***** Input data *****

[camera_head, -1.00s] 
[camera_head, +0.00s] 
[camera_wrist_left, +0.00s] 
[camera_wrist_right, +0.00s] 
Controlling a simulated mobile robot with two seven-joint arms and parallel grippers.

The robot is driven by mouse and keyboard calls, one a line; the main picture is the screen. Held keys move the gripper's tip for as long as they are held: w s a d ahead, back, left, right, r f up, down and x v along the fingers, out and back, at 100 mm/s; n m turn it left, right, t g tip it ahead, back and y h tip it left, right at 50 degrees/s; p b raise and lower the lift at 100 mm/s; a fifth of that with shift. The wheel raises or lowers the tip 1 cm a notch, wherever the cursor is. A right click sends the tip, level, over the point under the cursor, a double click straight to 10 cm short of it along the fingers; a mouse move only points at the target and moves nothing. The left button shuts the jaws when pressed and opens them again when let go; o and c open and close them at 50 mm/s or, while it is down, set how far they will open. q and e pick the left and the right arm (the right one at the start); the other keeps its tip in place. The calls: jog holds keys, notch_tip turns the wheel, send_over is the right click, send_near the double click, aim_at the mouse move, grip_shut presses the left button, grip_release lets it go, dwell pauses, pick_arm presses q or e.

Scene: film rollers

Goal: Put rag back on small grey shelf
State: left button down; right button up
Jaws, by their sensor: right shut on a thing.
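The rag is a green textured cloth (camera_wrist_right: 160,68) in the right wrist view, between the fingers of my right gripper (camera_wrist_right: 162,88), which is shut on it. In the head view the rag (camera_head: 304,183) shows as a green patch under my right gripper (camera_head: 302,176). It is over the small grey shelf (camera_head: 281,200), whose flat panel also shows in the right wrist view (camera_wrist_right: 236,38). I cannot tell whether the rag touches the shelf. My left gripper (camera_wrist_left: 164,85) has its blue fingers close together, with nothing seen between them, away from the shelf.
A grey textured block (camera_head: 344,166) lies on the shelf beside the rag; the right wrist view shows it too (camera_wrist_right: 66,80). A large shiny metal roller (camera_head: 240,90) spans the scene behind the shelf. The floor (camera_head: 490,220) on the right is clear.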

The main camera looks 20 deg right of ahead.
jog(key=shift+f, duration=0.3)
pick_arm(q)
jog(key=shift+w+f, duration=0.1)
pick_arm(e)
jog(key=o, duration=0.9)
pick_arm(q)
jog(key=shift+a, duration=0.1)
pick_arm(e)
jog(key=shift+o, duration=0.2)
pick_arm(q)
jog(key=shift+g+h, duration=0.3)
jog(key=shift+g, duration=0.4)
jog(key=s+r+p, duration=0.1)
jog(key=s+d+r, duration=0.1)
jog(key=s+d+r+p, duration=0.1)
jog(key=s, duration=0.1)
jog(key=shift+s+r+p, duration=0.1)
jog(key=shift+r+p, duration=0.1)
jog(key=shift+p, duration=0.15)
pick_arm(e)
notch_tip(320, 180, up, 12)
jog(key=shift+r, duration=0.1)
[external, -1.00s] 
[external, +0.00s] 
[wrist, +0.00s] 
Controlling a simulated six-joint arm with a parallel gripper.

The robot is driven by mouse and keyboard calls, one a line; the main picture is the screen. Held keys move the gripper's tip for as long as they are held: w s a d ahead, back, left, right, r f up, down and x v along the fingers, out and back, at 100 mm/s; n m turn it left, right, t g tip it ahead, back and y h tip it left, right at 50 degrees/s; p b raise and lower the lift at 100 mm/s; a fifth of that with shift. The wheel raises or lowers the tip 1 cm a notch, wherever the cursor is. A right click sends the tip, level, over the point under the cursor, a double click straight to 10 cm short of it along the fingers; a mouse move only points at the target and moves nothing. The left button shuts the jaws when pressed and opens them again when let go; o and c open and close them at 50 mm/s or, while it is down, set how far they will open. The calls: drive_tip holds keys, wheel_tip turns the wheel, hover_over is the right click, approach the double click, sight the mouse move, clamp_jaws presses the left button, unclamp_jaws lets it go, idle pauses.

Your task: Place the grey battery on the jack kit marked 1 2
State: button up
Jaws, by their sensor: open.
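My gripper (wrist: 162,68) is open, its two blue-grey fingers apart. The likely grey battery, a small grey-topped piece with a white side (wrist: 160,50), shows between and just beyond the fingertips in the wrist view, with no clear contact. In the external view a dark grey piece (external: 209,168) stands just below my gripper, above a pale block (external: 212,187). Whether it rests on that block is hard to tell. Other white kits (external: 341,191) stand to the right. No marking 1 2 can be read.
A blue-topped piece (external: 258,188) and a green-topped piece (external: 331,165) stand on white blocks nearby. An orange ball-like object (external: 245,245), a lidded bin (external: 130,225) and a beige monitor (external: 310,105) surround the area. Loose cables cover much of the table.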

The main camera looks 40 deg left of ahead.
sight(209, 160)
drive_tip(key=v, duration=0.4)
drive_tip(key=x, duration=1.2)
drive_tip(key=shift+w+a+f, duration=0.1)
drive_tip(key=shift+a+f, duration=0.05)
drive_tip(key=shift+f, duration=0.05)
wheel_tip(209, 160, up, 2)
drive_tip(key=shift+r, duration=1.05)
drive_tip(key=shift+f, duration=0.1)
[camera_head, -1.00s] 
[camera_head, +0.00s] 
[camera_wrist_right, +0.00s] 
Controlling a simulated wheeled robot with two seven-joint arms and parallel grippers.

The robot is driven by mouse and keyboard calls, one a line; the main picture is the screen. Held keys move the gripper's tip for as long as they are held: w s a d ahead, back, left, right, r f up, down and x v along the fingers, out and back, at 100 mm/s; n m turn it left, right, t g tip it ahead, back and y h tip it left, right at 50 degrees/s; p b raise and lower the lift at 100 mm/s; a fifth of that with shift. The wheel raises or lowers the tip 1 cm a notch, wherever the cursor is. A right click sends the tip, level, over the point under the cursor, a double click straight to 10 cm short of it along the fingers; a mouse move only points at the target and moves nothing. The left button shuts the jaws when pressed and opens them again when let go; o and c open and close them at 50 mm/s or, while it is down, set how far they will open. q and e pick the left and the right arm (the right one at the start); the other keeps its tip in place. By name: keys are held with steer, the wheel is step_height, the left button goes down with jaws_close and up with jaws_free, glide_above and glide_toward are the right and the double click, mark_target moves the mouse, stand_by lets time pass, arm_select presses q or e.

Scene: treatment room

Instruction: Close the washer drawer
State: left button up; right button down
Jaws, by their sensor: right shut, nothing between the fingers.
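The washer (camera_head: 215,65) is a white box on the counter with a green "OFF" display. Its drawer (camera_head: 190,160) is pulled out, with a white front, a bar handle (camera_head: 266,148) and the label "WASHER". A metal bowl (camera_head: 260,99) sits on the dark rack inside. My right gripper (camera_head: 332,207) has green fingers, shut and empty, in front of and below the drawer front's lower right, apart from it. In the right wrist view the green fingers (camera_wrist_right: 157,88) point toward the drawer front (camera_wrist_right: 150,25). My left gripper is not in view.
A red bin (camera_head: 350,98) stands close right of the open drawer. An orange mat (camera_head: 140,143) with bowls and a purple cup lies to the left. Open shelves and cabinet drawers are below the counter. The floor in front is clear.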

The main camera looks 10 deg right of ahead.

*****

Task
Scan the material above. Copy each line that holds the word "Controlling".

Task result
Controlling a simulated mobile robot with two seven-joint arms and parallel grippers.
Controlling a simulated six-joint arm with a parallel gripper.
Controlling a simulated wheeled robot with two seven-joint arms and parallel grippers.

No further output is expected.